Proof. Since $e$ is a monomorphism, Corollary 4.4.5.3 immediately implies that $\theta $ is an isofibration when regarded as a functor from $\operatorname{Fun}(Q,\operatorname{\mathcal{E}})$ to $\operatorname{Fun}( \Delta ^1, \operatorname{\mathcal{E}})$. Using the pullback diagram

\[ \xymatrix@R =50pt@C=50pt{ \operatorname{Fun}(Q, \operatorname{\mathcal{E}}) \ar [d]^{\theta } \ar [r] & \operatorname{Fun}(Q, \operatorname{\mathcal{E}}) \ar [d]^{\theta } \\ \operatorname{Isom}(\operatorname{\mathcal{E}}) \ar [r] & \operatorname{Fun}( \Delta ^1, \operatorname{\mathcal{E}}), } \]

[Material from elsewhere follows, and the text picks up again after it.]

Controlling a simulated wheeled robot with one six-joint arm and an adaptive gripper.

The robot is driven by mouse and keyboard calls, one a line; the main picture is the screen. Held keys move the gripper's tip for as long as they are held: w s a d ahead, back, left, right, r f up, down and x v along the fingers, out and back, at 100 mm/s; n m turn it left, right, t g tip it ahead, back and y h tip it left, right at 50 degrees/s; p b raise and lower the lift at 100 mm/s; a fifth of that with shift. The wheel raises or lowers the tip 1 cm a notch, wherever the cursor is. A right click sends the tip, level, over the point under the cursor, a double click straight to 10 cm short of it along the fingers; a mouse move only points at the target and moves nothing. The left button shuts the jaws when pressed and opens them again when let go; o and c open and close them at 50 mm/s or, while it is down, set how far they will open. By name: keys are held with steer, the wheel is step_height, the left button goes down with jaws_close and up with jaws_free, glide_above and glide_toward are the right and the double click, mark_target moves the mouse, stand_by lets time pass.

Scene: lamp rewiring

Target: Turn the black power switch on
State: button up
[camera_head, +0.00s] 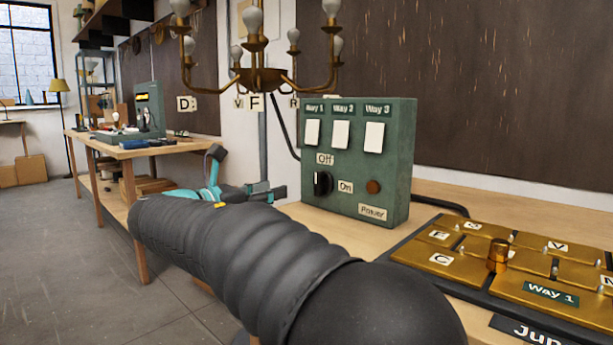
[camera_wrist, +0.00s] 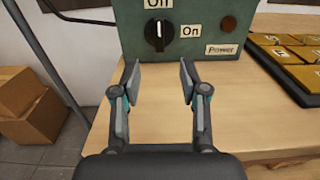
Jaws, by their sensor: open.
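The black power switch (camera_head: 322,184) is a round knob low on the left of the green control box (camera_head: 398,160). A label reading "Off" is above it and one reading "On" is to its right. In the wrist view the knob (camera_wrist: 158,37) has a pale pointer mark standing upright, toward "Off". My gripper (camera_wrist: 159,72) is open and empty, its two fingers spread either side of the knob's line. The fingertips are in front of and below the knob, apart from it. In the head view my gripper (camera_head: 270,190) is left of the box, partly hidden by my arm.
The box has three white switches (camera_head: 341,134) and a brown round lamp (camera_head: 373,187), which looks unlit. A brass chandelier (camera_head: 260,78) hangs above. A brass terminal board (camera_head: 445,260) lies right on the wooden bench (camera_head: 345,232). Cardboard boxes (camera_wrist: 35,110) stand on the floor left.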

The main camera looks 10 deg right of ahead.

we deduce that $\theta $ is also an isofibration when regarded as a functor from $\operatorname{Fun}(Q, \operatorname{\mathcal{E}})$ to $\operatorname{Isom}(\operatorname{\mathcal{E}})$. Consequently, to show that $\theta $ is a trivial Kan fibration, it will suffice to show that it is an equivalence of $\infty $-categories (Proposition 4.5.7.14). In other words, we are reduced to proving that the morphism $e$ exhibits $Q$ as a localization of $\Delta ^1$ with respect to $W$. Let $q: Q \rightarrow \Delta ^0$ denote the projection map. Since $Q$ is contractible, the morphism $q$ is an equivalence of $\infty $-categories. By virtue of Remark 5.2.1.17, we are reduced to proving that the composite map $\Delta ^1 \xrightarrow {e} Q \xrightarrow {q} \Delta ^0$ exhibits $\Delta ^0$ as a localization of $\Delta ^1$ with respect to $W$, which follows from Example 5.2.1.13. $\square$

We will deduce Proposition 5.2.2.1 from the following more precise result:

Proposition 5.2.2.5. Let $F: \operatorname{\mathcal{C}}\rightarrow \operatorname{\mathcal{D}}$ be a morphism of simplicial sets, where $\operatorname{\mathcal{D}}$ is an $\infty $-category. Let $W$ be a collection of edges of $\operatorname{\mathcal{C}}$ such that, for each $w \in W$, the image $F(w)$ is an isomorphism in $\operatorname{\mathcal{D}}$. Then $F$ factors as a composition

\[ \operatorname{\mathcal{C}}\xrightarrow {G} \operatorname{\mathcal{C}}[W^{-1}] \xrightarrow {H} \operatorname{\mathcal{D}}, \]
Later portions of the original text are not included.